I then hit the river to soak my legs in the cold water and began my attempts at recovering for Sunday's downhill effort. I also discovered that the clutch on my SRAM XX1 rear derailleur was not working properly, which explained the two dropped chains, and figured out how to adjust it so that it would not happen again.
Sunday morning was a little cooler as the timed runs started at Packer Saddle. I was going off in 30th position, one minute after Justin Herrell. My legs were feeling surprisingly good, and I was excited to charge the downhill course without the day before's climb.

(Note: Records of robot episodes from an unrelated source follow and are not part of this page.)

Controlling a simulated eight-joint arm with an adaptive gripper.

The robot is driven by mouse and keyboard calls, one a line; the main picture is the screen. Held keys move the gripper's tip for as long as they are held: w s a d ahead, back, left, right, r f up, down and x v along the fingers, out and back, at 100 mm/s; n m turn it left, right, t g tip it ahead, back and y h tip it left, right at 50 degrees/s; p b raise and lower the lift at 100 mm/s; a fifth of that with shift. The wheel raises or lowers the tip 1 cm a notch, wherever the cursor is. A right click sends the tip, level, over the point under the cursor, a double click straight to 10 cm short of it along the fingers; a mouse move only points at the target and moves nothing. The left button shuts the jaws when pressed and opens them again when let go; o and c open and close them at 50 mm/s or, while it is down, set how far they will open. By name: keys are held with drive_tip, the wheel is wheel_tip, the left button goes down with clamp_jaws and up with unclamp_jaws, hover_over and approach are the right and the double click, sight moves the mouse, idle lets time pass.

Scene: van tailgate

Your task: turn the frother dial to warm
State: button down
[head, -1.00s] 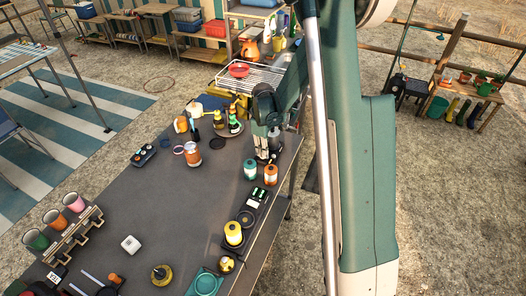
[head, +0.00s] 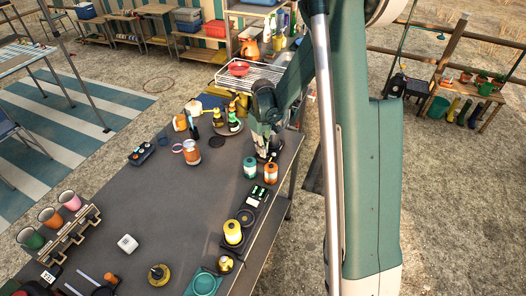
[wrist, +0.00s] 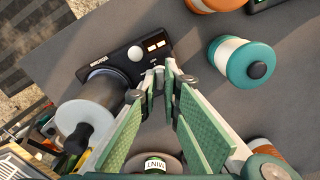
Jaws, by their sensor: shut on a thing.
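The frother is most likely the black base (wrist: 124,62) with a grey metal jug on it, at upper left in the wrist view. Pale lettering and small lit markings show on the base's top. My gripper (wrist: 165,70) is shut at the near right edge of this base, and its green pads run forward to the fingertips. The dial is almost wholly hidden between the fingertips, so its setting cannot be read. In the head view my gripper (head: 266,150) points down at the table's far right edge and hides most of the frother.
A teal jar with a black knob (wrist: 240,62) stands close right of the fingertips; it also shows in the head view (head: 250,168). An orange jar (head: 271,171) is beside it. Bottles on a round tray (head: 228,126) stand left of my gripper. The table's middle is clear.

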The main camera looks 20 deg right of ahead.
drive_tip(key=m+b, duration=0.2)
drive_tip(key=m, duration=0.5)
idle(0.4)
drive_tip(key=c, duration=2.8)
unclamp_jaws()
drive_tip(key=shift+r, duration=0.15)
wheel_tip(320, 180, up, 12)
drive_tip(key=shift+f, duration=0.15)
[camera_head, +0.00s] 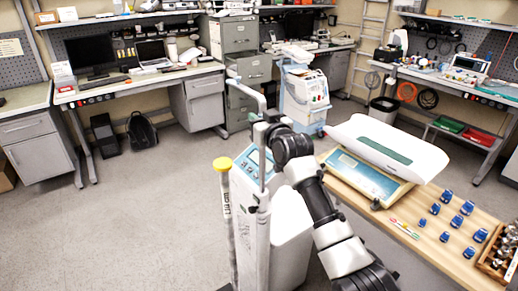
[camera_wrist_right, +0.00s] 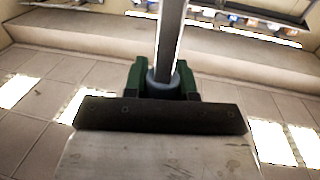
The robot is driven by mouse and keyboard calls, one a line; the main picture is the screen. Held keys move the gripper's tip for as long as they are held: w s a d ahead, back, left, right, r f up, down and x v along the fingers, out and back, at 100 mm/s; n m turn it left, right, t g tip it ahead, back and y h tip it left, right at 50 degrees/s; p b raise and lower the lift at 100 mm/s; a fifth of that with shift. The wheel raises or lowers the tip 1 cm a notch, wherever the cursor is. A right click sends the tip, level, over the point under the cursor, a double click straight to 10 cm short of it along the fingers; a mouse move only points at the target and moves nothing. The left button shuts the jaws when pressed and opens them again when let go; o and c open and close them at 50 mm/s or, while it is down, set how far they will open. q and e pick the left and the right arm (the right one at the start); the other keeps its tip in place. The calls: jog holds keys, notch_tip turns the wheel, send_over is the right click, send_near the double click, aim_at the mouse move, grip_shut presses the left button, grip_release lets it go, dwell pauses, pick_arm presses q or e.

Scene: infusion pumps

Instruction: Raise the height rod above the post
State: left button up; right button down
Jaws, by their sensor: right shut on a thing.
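The height rod (camera_head: 262,165) is a thin grey upright rod with a bent arm at its top, in the middle of the head view. Its lower end meets the thicker pale post (camera_head: 262,235) beside the blue-and-white console. My right gripper (camera_head: 266,130) is shut around the rod near its upper part, well above the post. In the right wrist view the rod (camera_wrist_right: 171,40) rises between the green fingers of the gripper (camera_wrist_right: 162,82), with a grey-blue collar between them. The finger contact is partly hidden by my wrist. My left gripper is in neither view.
A yellow-capped pole (camera_head: 223,165) stands left of the post. A wooden table (camera_head: 450,225) at right holds a baby scale (camera_head: 385,150) and several blue items. A white wheeled machine (camera_head: 305,95) stands behind. The floor at left (camera_head: 120,220) is clear.

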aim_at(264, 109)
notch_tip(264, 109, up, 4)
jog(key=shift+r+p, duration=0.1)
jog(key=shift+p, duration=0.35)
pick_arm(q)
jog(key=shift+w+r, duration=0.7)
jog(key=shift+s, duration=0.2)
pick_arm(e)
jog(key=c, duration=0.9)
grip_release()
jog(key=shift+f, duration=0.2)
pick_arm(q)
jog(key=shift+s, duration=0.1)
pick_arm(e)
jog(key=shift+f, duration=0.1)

I pedalled hard on Sunrise and dropped into Butcher Ranch. The loose and slightly off-camber dirt roads here make me feel slow, but I could see Justin as we started into the singletrack about 10 minutes into the run. He let me pass very quickly and I tried my best to stay smooth and fast over to the Waterfall. I rode my line smoothly and passed another racer just after this before rejoining with the lower Butcher section that was also included on the XC race. I jammed along, feeling pretty fast but also seeing where I was leaving seconds on the course. My climb up third divide was 44 seconds faster than the day before, and I began to see Garrett Gibson's dust trail on 3rd Divide. I caught him at the short and steep rock face on 3rd and passed as we hit the road up to Empire Ranch.
From here I pedaled as hard as I could, knowing that the seconds would be important. When I hit the pavement, I knew by my splits that this would be my fastest downhill run so far, which gave me extra inspiration to make it count all the way to the finish line.
I finished in 49:22, good enough for 17th in Pro DH.
Final results for All Mountain were 13th overall in combined time and 17th overall in points.
A bit disappointing, as I was shooting for a top 10, but still a lot of fun and good practice for next year!